- Exercise objective
Make an exact copy of the lines below.

Begin

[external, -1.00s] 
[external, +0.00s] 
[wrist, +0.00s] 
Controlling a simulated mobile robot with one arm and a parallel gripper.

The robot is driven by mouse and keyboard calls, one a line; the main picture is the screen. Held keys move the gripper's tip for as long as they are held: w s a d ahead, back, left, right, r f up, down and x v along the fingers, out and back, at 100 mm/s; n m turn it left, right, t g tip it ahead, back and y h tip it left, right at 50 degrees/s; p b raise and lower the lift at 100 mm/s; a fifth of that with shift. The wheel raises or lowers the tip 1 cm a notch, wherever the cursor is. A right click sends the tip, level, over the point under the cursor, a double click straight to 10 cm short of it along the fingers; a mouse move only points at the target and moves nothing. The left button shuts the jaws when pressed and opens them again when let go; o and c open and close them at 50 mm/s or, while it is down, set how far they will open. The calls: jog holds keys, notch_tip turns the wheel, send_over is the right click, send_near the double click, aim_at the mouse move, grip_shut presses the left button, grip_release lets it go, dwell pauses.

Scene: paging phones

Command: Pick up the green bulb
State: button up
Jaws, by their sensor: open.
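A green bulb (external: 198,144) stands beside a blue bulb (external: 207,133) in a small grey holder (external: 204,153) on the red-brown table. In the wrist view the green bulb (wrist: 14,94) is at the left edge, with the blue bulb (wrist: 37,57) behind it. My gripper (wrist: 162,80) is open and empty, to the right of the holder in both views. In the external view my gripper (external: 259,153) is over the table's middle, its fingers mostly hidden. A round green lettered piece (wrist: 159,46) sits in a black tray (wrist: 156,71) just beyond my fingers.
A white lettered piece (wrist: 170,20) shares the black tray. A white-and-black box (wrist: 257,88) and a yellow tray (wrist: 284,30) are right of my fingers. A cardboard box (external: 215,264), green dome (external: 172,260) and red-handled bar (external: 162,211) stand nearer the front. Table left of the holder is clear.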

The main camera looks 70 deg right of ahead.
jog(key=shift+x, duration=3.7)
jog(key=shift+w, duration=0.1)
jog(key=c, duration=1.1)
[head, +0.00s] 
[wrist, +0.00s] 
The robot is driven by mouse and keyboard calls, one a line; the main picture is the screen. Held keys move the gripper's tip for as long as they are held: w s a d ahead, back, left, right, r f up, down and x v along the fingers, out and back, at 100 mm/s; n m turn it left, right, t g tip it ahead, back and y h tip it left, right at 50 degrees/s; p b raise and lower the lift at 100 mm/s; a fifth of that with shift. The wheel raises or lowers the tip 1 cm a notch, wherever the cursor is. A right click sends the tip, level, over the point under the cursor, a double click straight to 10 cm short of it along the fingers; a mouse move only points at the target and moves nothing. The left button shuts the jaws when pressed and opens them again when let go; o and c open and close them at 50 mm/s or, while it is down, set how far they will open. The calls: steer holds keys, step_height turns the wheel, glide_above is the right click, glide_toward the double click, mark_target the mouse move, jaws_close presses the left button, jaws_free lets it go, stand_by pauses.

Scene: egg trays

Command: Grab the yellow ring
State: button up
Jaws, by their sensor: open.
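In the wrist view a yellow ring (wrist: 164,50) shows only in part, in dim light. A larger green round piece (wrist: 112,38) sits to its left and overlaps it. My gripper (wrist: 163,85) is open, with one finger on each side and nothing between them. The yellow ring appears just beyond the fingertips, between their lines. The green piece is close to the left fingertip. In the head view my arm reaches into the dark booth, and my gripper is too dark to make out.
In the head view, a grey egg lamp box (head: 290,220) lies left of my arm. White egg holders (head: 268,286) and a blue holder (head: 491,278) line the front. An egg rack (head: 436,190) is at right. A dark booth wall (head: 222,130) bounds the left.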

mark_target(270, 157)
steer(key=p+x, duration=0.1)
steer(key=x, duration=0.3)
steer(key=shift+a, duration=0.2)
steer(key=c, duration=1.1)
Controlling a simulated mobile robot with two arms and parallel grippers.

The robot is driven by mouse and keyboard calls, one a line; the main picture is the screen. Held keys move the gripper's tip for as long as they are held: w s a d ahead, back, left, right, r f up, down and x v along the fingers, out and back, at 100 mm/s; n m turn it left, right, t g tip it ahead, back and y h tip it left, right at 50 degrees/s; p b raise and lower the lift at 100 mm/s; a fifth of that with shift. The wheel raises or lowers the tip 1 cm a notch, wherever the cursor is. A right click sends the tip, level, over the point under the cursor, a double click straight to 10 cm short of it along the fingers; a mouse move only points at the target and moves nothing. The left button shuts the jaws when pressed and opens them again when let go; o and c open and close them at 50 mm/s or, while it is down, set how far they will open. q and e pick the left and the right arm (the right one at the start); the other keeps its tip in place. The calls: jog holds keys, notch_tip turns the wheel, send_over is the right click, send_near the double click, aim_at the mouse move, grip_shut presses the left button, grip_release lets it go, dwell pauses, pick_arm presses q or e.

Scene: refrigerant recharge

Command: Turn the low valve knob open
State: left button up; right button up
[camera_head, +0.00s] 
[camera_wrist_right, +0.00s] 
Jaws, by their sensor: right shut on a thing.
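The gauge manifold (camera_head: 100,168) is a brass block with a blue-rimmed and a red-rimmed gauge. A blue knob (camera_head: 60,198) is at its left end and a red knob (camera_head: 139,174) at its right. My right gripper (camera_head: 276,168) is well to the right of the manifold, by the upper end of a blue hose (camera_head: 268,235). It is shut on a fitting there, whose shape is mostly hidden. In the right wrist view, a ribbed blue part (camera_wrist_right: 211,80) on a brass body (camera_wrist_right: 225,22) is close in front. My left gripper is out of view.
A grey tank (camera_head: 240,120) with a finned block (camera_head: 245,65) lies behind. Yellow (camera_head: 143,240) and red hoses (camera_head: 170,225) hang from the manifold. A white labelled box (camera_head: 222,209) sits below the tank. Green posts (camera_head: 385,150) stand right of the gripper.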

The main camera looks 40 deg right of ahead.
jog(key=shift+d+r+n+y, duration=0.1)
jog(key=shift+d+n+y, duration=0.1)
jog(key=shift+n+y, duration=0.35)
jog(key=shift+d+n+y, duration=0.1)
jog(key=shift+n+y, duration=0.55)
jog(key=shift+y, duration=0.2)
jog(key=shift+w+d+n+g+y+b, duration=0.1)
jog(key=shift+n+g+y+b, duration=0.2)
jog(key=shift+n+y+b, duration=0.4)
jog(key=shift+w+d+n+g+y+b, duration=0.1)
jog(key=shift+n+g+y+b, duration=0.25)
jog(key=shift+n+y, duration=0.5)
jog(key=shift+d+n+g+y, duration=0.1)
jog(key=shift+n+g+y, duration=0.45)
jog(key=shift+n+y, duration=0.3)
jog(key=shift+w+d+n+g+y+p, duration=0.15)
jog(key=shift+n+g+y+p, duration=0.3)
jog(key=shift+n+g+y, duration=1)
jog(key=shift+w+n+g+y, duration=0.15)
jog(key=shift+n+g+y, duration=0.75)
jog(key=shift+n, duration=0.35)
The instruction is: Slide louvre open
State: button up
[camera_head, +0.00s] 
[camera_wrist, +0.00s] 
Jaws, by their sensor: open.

End

- Solved exercise
[external, -1.00s] 
[external, +0.00s] 
[wrist, +0.00s] 
Controlling a simulated mobile robot with one arm and a parallel gripper.

The robot is driven by mouse and keyboard calls, one a line; the main picture is the screen. Held keys move the gripper's tip for as long as they are held: w s a d ahead, back, left, right, r f up, down and x v along the fingers, out and back, at 100 mm/s; n m turn it left, right, t g tip it ahead, back and y h tip it left, right at 50 degrees/s; p b raise and lower the lift at 100 mm/s; a fifth of that with shift. The wheel raises or lowers the tip 1 cm a notch, wherever the cursor is. A right click sends the tip, level, over the point under the cursor, a double click straight to 10 cm short of it along the fingers; a mouse move only points at the target and moves nothing. The left button shuts the jaws when pressed and opens them again when let go; o and c open and close them at 50 mm/s or, while it is down, set how far they will open. The calls: jog holds keys, notch_tip turns the wheel, send_over is the right click, send_near the double click, aim_at the mouse move, grip_shut presses the left button, grip_release lets it go, dwell pauses.

Scene: paging phones

Command: Pick up the green bulb
State: button up
Jaws, by their sensor: open.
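A green bulb (external: 198,144) stands beside a blue bulb (external: 207,133) in a small grey holder (external: 204,153) on the red-brown table. In the wrist view the green bulb (wrist: 14,94) is at the left edge, with the blue bulb (wrist: 37,57) behind it. My gripper (wrist: 162,80) is open and empty, to the right of the holder in both views. In the external view my gripper (external: 259,153) is over the table's middle, its fingers mostly hidden. A round green lettered piece (wrist: 159,46) sits in a black tray (wrist: 156,71) just beyond my fingers.
A white lettered piece (wrist: 170,20) shares the black tray. A white-and-black box (wrist: 257,88) and a yellow tray (wrist: 284,30) are right of my fingers. A cardboard box (external: 215,264), green dome (external: 172,260) and red-handled bar (external: 162,211) stand nearer the front. Table left of the holder is clear.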

The main camera looks 70 deg right of ahead.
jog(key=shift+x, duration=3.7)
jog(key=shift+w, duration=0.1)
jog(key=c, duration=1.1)
[head, +0.00s] 
[wrist, +0.00s] 
The robot is driven by mouse and keyboard calls, one a line; the main picture is the screen. Held keys move the gripper's tip for as long as they are held: w s a d ahead, back, left, right, r f up, down and x v along the fingers, out and back, at 100 mm/s; n m turn it left, right, t g tip it ahead, back and y h tip it left, right at 50 degrees/s; p b raise and lower the lift at 100 mm/s; a fifth of that with shift. The wheel raises or lowers the tip 1 cm a notch, wherever the cursor is. A right click sends the tip, level, over the point under the cursor, a double click straight to 10 cm short of it along the fingers; a mouse move only points at the target and moves nothing. The left button shuts the jaws when pressed and opens them again when let go; o and c open and close them at 50 mm/s or, while it is down, set how far they will open. The calls: steer holds keys, step_height turns the wheel, glide_above is the right click, glide_toward the double click, mark_target the mouse move, jaws_close presses the left button, jaws_free lets it go, stand_by pauses.

Scene: egg trays

Command: Grab the yellow ring
State: button up
Jaws, by their sensor: open.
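In the wrist view a yellow ring (wrist: 164,50) shows only in part, in dim light. A larger green round piece (wrist: 112,38) sits to its left and overlaps it. My gripper (wrist: 163,85) is open, with one finger on each side and nothing between them. The yellow ring appears just beyond the fingertips, between their lines. The green piece is close to the left fingertip. In the head view my arm reaches into the dark booth, and my gripper is too dark to make out.
In the head view, a grey egg lamp box (head: 290,220) lies left of my arm. White egg holders (head: 268,286) and a blue holder (head: 491,278) line the front. An egg rack (head: 436,190) is at right. A dark booth wall (head: 222,130) bounds the left.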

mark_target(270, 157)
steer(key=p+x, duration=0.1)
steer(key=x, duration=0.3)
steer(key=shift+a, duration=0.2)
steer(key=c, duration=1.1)
Controlling a simulated mobile robot with two arms and parallel grippers.

The robot is driven by mouse and keyboard calls, one a line; the main picture is the screen. Held keys move the gripper's tip for as long as they are held: w s a d ahead, back, left, right, r f up, down and x v along the fingers, out and back, at 100 mm/s; n m turn it left, right, t g tip it ahead, back and y h tip it left, right at 50 degrees/s; p b raise and lower the lift at 100 mm/s; a fifth of that with shift. The wheel raises or lowers the tip 1 cm a notch, wherever the cursor is. A right click sends the tip, level, over the point under the cursor, a double click straight to 10 cm short of it along the fingers; a mouse move only points at the target and moves nothing. The left button shuts the jaws when pressed and opens them again when let go; o and c open and close them at 50 mm/s or, while it is down, set how far they will open. q and e pick the left and the right arm (the right one at the start); the other keeps its tip in place. The calls: jog holds keys, notch_tip turns the wheel, send_over is the right click, send_near the double click, aim_at the mouse move, grip_shut presses the left button, grip_release lets it go, dwell pauses, pick_arm presses q or e.

Scene: refrigerant recharge

Command: Turn the low valve knob open
State: left button up; right button up
[camera_head, +0.00s] 
[camera_wrist_right, +0.00s] 
Jaws, by their sensor: right shut on a thing.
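The gauge manifold (camera_head: 100,168) is a brass block with a blue-rimmed and a red-rimmed gauge. A blue knob (camera_head: 60,198) is at its left end and a red knob (camera_head: 139,174) at its right. My right gripper (camera_head: 276,168) is well to the right of the manifold, by the upper end of a blue hose (camera_head: 268,235). It is shut on a fitting there, whose shape is mostly hidden. In the right wrist view, a ribbed blue part (camera_wrist_right: 211,80) on a brass body (camera_wrist_right: 225,22) is close in front. My left gripper is out of view.
A grey tank (camera_head: 240,120) with a finned block (camera_head: 245,65) lies behind. Yellow (camera_head: 143,240) and red hoses (camera_head: 170,225) hang from the manifold. A white labelled box (camera_head: 222,209) sits below the tank. Green posts (camera_head: 385,150) stand right of the gripper.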

The main camera looks 40 deg right of ahead.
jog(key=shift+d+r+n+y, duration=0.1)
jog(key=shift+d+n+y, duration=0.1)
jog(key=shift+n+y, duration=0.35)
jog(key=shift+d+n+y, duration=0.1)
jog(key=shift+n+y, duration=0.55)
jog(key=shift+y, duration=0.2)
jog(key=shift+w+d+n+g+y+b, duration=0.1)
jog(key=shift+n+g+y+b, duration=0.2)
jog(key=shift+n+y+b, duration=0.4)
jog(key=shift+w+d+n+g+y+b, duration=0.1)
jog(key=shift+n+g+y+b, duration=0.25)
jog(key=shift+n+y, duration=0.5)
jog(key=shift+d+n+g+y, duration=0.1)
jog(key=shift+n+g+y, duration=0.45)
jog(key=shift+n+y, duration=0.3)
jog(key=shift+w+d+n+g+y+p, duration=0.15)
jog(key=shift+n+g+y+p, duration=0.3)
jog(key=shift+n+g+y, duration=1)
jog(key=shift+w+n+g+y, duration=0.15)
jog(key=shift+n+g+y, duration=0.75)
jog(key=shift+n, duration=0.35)
The instruction is: Slide louvre open
State: button up
[camera_head, +0.00s] 
[camera_wrist, +0.00s] 
Jaws, by their sensor: open.

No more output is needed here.